8: onstat -g ioq : Disk IO Statistics by Queue

The onstat -g ioq command provides statistics on the disk I/O by queue.

• One gfd queue name exists for each chunk in the system.

The information from the onstat -g ioq command can assist in identifying bottlenecks with the processing of I/O through the queues. If the maxlen column for the AIO queue tends to exceed 25 or len column for AIO queue tends to exceed 10, additional AIO VPs should be started.

The onstat -g ioq output for the global file descriptors (gfd) or chunks may also identify a potential I/O problem with specific disks in the system if certain gfd queues begin to back up. It may also point out a chunk that contains a table that needs better partitioning (fragmentation).
If the AIO queue is building very badly, the in most of the cases I prefer setting NUMAIOVPS = Number of chunks.

9: onstat -g iov : Disk IO Statistics by VP

The onstat -g iov command displays the statistics for disk I/O by virtual processor.

Although the column is called wakeups, it is actually incremented every time the AIO VP goes idle.

The greater the number of I/Os per wakeup, the busier the AIO VP is being kept.
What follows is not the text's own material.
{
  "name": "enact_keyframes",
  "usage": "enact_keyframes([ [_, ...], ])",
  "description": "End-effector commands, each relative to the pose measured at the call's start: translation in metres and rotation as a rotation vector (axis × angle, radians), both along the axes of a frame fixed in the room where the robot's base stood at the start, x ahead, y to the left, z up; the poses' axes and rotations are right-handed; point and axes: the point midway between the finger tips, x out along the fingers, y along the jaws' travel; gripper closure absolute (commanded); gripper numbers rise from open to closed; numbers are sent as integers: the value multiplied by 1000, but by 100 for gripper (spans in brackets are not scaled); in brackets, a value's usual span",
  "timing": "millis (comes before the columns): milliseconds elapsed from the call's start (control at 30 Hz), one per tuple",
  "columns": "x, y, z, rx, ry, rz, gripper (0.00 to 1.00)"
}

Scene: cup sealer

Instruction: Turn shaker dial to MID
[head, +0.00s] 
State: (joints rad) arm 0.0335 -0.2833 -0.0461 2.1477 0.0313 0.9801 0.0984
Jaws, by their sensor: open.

This can be used as an indicator for increasing or decreasing the number of VPs for AIO.
Generally io/wup should be <10>

10: onstat -g rea : Ready Threads

The onstat -g rea command displays the threads that are on the ready queue and are awaiting a VP on which to run.

Key Notes:

• A thread priority can range from 1 (lowest) to 4 (highest) with a default priority of 2.
• Threads are pulled off the ready queue based on their priority. Within a priority, threads are taken on a first-in-first-out basis (FIFO).
• Ready threads are displayed from highest priority to lowest priority within each class of virtual processor (VP).

A consistent number of entries on the ready queue may be an indication that additional CPU VPs are required. The number of CPU VPs should never exceed the number of physical CPUs. If there is already a CPU VP for every CPU and there are threads backing up on the ready queue, there may not be enough physical processors or fast enough processors on the box based on the workload required. This ready queue also indicates buffer constraints.